Problem description: Return the listing word for word, as given.

Dataset section:
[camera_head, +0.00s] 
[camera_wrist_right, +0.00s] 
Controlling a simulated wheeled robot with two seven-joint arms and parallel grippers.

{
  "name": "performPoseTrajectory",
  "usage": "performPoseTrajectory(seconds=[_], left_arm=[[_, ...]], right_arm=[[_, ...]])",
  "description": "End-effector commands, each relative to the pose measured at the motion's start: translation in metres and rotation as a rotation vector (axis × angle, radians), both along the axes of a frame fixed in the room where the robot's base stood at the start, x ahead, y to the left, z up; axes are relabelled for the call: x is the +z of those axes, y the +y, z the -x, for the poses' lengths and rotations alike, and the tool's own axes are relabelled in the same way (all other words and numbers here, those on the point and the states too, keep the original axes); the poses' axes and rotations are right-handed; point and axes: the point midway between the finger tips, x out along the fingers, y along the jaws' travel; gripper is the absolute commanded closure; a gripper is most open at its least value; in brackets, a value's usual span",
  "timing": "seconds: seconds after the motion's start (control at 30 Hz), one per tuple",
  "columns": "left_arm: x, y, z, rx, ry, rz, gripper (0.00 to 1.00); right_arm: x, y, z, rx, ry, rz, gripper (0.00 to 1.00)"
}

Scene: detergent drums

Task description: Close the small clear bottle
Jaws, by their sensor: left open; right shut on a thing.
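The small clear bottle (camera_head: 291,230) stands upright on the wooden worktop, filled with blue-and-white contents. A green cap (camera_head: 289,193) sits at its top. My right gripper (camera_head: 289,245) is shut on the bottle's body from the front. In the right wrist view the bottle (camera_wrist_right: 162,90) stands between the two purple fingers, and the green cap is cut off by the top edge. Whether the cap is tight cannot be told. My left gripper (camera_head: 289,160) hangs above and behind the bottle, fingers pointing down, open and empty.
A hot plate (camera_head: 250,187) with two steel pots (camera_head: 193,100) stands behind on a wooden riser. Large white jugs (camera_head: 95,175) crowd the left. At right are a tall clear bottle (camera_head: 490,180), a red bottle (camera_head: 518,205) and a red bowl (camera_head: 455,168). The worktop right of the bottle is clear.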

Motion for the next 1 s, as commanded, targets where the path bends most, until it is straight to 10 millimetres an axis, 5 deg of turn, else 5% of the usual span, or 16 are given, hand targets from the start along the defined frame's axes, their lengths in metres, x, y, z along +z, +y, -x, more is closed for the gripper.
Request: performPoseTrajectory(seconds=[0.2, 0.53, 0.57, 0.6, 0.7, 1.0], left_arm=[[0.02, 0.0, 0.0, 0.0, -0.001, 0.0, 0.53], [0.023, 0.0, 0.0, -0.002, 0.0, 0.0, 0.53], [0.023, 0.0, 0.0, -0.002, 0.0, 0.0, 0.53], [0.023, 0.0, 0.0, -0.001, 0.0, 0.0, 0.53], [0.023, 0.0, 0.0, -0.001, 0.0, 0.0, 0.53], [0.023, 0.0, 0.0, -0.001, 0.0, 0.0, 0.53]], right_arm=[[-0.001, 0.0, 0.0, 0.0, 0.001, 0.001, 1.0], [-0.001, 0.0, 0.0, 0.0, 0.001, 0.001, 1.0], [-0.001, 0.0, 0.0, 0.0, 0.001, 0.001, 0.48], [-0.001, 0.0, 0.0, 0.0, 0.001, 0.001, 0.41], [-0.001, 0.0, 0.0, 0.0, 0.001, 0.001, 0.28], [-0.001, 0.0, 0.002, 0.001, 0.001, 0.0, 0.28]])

The response:
[camera_head, +0.00s] 
[camera_wrist_right, +0.00s] 
Controlling a simulated wheeled robot with two seven-joint arms and parallel grippers.

{
  "name": "performPoseTrajectory",
  "usage": "performPoseTrajectory(seconds=[_], left_arm=[[_, ...]], right_arm=[[_, ...]])",
  "description": "End-effector commands, each relative to the pose measured at the motion's start: translation in metres and rotation as a rotation vector (axis × angle, radians), both along the axes of a frame fixed in the room where the robot's base stood at the start, x ahead, y to the left, z up; axes are relabelled for the call: x is the +z of those axes, y the +y, z the -x, for the poses' lengths and rotations alike, and the tool's own axes are relabelled in the same way (all other words and numbers here, those on the point and the states too, keep the original axes); the poses' axes and rotations are right-handed; point and axes: the point midway between the finger tips, x out along the fingers, y along the jaws' travel; gripper is the absolute commanded closure; a gripper is most open at its least value; in brackets, a value's usual span",
  "timing": "seconds: seconds after the motion's start (control at 30 Hz), one per tuple",
  "columns": "left_arm: x, y, z, rx, ry, rz, gripper (0.00 to 1.00); right_arm: x, y, z, rx, ry, rz, gripper (0.00 to 1.00)"
}

Scene: detergent drums

Task description: Close the small clear bottle
Jaws, by their sensor: left open; right shut on a thing.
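The small clear bottle (camera_head: 291,230) stands upright on the wooden worktop, filled with blue-and-white contents. A green cap (camera_head: 289,193) sits at its top. My right gripper (camera_head: 289,245) is shut on the bottle's body from the front. In the right wrist view the bottle (camera_wrist_right: 162,90) stands between the two purple fingers, and the green cap is cut off by the top edge. Whether the cap is tight cannot be told. My left gripper (camera_head: 289,160) hangs above and behind the bottle, fingers pointing down, open and empty.
A hot plate (camera_head: 250,187) with two steel pots (camera_head: 193,100) stands behind on a wooden riser. Large white jugs (camera_head: 95,175) crowd the left. At right are a tall clear bottle (camera_head: 490,180), a red bottle (camera_head: 518,205) and a red bowl (camera_head: 455,168). The worktop right of the bottle is clear.

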Motion for the next 1 s, as commanded, targets where the path bends most, until it is straight to 10 millimetres an axis, 5 deg of turn, else 5% of the usual span, or 16 are given, hand targets from the start along the defined frame's axes, their lengths in metres, x, y, z along +z, +y, -x, more is closed for the gripper.
Request: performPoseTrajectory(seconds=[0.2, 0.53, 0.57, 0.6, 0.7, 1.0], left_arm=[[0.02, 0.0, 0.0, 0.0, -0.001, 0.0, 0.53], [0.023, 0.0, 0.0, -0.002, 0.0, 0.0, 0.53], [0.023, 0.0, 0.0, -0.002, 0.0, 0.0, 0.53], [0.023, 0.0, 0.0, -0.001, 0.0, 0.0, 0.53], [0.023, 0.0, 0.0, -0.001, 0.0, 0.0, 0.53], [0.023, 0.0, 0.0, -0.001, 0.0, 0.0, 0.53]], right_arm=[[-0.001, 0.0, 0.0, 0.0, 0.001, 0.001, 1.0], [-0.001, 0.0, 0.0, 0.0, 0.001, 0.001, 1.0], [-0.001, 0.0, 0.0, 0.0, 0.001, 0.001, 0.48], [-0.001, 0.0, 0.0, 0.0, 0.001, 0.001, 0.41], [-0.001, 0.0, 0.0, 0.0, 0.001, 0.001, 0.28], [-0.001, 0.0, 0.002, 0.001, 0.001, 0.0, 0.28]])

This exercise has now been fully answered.